● **Job**: Read the lines below. Copy out any that hold the string "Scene".

● **Material for this exercise**:
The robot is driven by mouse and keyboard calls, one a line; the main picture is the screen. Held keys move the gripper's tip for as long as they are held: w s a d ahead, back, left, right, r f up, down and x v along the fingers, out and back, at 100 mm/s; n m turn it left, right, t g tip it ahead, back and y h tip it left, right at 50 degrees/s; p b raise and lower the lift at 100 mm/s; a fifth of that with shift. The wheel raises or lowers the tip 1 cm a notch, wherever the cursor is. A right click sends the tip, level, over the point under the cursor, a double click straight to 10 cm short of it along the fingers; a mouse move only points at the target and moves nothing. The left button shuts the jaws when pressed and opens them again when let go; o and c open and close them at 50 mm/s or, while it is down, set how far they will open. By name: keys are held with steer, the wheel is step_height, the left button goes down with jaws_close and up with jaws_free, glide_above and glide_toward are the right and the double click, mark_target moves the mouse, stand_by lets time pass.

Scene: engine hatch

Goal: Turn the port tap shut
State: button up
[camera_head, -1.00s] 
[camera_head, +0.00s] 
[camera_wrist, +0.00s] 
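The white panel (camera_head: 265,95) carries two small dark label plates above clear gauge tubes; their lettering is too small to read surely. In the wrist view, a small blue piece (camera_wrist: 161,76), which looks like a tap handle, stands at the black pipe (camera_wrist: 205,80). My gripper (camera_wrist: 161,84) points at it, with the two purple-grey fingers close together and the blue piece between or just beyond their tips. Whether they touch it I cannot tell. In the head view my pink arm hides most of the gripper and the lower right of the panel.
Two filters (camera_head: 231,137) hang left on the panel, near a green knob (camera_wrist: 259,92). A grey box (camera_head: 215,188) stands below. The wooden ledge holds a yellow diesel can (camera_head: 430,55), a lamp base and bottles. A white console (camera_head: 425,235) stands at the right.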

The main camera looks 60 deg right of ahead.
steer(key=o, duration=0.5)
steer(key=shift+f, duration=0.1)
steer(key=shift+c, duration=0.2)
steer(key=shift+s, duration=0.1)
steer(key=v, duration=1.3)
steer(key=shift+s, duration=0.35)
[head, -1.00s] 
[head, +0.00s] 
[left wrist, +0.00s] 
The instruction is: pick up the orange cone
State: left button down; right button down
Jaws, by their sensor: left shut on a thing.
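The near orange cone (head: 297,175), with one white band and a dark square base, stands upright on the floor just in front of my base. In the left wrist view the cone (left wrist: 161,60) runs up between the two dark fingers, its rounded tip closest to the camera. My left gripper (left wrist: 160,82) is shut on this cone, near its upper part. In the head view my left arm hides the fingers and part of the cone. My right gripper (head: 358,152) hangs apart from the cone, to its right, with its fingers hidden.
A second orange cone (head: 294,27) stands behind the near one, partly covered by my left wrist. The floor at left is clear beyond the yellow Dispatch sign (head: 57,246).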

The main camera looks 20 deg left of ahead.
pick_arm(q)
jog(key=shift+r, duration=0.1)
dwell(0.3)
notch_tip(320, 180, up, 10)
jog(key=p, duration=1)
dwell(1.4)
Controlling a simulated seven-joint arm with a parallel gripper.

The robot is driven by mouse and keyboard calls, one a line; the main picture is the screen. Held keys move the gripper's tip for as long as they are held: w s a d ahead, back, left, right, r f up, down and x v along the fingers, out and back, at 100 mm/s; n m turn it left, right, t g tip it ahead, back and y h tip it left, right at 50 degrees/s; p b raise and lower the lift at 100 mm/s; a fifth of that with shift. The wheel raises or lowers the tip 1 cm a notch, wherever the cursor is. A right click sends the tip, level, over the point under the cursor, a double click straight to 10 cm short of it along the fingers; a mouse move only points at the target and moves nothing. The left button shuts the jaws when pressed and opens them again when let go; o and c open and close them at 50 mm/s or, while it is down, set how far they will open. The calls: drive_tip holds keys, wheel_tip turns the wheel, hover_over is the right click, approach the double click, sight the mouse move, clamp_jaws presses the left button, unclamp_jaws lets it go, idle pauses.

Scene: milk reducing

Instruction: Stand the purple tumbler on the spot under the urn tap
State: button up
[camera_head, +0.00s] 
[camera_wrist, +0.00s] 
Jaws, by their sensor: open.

● **Reply**:
Scene: engine hatch
Scene: milk reducing

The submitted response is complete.